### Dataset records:
------------------------------

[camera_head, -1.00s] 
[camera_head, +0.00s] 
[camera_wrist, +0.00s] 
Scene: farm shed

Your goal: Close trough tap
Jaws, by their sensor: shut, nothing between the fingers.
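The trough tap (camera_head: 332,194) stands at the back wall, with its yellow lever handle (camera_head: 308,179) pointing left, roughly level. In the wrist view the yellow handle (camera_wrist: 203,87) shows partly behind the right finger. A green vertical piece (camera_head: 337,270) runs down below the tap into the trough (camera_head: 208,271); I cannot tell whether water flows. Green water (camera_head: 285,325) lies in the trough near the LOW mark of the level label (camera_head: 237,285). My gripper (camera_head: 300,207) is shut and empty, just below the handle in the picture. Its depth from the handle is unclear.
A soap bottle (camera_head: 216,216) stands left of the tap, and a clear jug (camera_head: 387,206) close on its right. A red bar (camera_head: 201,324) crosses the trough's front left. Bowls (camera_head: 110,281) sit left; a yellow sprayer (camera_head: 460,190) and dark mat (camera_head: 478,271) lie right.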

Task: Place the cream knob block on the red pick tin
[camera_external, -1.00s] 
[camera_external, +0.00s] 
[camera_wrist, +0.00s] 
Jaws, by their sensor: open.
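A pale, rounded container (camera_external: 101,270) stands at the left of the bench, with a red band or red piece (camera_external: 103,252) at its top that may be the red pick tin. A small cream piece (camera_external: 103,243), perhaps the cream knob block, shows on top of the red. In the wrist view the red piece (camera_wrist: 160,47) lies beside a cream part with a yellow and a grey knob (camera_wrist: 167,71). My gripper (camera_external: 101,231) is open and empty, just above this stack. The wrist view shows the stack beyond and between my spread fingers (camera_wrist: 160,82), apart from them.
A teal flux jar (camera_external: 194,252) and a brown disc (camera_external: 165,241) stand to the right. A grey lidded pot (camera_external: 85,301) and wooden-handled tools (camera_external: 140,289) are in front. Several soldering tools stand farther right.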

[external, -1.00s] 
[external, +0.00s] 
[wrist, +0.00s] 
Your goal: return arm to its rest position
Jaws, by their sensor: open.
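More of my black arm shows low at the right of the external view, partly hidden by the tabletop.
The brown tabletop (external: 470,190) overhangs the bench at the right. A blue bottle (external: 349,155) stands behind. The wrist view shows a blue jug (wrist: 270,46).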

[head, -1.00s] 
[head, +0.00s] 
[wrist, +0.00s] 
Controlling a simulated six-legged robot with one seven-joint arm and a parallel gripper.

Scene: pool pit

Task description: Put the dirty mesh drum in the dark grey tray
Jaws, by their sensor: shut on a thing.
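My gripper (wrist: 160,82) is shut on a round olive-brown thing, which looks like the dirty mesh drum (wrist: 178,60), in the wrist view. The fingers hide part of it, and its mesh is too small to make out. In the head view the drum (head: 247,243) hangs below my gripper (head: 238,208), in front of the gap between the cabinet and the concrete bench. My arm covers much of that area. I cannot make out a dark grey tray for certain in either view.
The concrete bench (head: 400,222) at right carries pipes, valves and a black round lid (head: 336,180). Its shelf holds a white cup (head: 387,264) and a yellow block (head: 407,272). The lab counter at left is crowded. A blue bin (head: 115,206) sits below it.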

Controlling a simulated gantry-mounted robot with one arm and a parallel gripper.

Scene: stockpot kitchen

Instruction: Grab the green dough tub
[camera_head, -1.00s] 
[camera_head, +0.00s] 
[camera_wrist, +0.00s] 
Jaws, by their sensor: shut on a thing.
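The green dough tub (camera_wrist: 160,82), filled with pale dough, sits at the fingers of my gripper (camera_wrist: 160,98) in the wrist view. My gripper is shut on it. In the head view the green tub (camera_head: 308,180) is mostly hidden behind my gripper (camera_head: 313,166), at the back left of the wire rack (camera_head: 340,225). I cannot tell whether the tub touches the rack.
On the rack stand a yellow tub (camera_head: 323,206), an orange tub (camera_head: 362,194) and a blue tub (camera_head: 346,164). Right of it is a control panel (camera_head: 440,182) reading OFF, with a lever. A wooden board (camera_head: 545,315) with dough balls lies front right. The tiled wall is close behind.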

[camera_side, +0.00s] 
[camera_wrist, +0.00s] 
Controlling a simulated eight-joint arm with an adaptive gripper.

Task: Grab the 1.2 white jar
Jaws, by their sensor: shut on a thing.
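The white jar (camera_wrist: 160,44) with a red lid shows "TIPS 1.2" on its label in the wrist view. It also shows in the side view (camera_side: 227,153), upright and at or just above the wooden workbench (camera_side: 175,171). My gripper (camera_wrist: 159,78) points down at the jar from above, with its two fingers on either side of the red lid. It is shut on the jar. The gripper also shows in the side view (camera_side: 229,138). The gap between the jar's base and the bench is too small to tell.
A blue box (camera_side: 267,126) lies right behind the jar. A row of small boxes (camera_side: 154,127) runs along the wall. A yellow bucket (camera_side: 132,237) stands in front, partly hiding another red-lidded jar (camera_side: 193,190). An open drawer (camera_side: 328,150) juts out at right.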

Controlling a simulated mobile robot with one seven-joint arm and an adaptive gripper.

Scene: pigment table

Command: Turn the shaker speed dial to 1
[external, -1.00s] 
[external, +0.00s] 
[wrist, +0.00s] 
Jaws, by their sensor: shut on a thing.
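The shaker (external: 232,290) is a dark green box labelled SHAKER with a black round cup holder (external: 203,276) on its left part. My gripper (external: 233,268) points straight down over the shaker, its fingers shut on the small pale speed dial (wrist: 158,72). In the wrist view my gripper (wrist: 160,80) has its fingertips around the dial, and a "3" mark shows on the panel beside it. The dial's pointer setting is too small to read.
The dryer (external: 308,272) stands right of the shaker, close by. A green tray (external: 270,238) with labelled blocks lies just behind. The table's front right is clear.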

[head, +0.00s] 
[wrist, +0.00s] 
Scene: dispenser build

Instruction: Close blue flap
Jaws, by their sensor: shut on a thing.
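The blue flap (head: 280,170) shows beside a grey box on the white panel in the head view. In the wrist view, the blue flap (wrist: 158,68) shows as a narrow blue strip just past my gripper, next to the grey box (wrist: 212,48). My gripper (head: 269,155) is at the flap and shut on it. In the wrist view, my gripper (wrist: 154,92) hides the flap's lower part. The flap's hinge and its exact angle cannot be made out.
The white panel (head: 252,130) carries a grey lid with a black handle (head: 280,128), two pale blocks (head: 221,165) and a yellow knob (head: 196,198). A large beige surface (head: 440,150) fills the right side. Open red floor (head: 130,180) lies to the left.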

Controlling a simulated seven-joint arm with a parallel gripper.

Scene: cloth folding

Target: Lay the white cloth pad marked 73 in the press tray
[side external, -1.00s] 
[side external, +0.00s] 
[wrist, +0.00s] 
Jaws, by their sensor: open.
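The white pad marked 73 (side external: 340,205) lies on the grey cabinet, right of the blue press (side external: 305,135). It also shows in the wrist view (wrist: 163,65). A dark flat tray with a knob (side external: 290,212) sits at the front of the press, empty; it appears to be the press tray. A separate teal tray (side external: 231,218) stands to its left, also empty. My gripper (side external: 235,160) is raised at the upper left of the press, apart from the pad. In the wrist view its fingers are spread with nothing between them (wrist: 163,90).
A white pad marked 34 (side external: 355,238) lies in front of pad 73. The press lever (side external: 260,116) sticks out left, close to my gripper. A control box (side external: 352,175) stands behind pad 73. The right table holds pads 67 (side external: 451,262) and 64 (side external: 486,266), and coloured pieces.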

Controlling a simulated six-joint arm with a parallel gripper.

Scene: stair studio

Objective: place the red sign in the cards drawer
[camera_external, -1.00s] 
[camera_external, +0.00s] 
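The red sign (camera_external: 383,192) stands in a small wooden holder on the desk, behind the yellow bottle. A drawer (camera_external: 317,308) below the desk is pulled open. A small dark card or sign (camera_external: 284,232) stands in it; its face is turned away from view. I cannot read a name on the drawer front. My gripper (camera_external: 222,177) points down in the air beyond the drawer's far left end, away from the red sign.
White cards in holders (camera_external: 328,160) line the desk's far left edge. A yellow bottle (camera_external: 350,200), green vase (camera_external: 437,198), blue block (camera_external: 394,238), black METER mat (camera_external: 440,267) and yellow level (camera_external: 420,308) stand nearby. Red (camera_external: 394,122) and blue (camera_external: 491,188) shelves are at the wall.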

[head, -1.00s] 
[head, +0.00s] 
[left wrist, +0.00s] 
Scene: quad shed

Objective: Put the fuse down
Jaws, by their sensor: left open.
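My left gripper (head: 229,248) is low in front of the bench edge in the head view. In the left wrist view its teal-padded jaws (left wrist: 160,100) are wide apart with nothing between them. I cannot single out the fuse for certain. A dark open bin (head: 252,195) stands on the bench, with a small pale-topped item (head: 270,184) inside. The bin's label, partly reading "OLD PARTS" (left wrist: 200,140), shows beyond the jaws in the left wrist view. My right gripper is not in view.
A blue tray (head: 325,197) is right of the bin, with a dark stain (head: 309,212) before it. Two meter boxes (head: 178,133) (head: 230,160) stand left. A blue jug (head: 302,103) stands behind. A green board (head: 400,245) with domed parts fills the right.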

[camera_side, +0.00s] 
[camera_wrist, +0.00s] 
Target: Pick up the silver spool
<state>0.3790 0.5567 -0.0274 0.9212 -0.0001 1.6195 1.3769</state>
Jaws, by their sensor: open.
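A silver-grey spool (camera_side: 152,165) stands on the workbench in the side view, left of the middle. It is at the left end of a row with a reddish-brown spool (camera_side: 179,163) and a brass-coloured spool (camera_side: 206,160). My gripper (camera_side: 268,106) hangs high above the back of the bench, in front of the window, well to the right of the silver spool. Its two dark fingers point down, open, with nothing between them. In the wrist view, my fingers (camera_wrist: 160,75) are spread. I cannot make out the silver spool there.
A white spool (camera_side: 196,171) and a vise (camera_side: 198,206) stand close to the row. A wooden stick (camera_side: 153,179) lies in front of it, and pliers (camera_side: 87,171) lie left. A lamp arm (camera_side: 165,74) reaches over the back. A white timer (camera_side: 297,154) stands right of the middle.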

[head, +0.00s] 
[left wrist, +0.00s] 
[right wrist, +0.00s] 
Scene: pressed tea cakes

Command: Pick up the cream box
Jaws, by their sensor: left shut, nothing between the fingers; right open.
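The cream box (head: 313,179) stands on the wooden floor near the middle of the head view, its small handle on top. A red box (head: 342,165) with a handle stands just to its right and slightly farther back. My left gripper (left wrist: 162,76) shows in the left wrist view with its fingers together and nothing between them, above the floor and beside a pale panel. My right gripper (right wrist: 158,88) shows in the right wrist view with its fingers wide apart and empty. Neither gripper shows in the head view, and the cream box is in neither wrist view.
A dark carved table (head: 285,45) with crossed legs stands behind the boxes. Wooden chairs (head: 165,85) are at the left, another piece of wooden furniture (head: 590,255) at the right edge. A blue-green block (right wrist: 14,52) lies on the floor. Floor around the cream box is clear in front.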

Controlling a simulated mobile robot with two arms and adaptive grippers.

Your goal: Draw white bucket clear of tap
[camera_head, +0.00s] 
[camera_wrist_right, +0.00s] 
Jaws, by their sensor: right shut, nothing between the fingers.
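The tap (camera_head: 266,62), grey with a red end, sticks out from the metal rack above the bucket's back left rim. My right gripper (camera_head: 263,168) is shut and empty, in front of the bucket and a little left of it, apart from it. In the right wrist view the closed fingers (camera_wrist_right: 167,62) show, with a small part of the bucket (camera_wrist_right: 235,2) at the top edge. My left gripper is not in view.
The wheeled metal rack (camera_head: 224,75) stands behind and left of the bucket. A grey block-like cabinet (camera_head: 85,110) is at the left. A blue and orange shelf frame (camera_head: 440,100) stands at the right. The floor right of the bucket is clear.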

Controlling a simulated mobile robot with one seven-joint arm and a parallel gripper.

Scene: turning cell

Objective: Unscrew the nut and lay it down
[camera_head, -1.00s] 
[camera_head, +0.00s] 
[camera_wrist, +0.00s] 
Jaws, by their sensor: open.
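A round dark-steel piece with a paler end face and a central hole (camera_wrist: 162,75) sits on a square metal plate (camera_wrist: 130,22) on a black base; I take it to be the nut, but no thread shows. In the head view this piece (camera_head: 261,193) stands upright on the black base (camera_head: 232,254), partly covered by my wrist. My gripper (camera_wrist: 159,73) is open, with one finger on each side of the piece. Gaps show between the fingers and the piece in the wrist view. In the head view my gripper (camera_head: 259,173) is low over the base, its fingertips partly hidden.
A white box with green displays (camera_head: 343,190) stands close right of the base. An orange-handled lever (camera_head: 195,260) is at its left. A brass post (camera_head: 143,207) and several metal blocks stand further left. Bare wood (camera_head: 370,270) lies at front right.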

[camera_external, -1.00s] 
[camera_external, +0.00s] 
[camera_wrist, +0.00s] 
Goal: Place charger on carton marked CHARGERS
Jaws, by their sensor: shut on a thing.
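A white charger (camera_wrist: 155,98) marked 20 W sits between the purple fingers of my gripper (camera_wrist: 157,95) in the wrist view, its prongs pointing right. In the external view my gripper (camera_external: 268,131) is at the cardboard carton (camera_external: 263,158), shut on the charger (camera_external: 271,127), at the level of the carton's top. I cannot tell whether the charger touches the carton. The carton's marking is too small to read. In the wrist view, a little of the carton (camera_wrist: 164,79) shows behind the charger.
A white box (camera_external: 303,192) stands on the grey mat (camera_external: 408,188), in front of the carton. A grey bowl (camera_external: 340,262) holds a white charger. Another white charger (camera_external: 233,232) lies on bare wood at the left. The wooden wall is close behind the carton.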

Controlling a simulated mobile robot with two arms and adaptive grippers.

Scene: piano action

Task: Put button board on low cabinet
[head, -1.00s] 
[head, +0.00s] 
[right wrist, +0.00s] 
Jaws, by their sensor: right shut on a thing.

------------------------------

Gather all lines with the string "adaptive" from the data.

### Exercise response:
Controlling a simulated eight-joint arm with an adaptive gripper.
Controlling a simulated mobile robot with one seven-joint arm and an adaptive gripper.
Controlling a simulated mobile robot with two arms and adaptive grippers.
Controlling a simulated mobile robot with two arms and adaptive grippers.

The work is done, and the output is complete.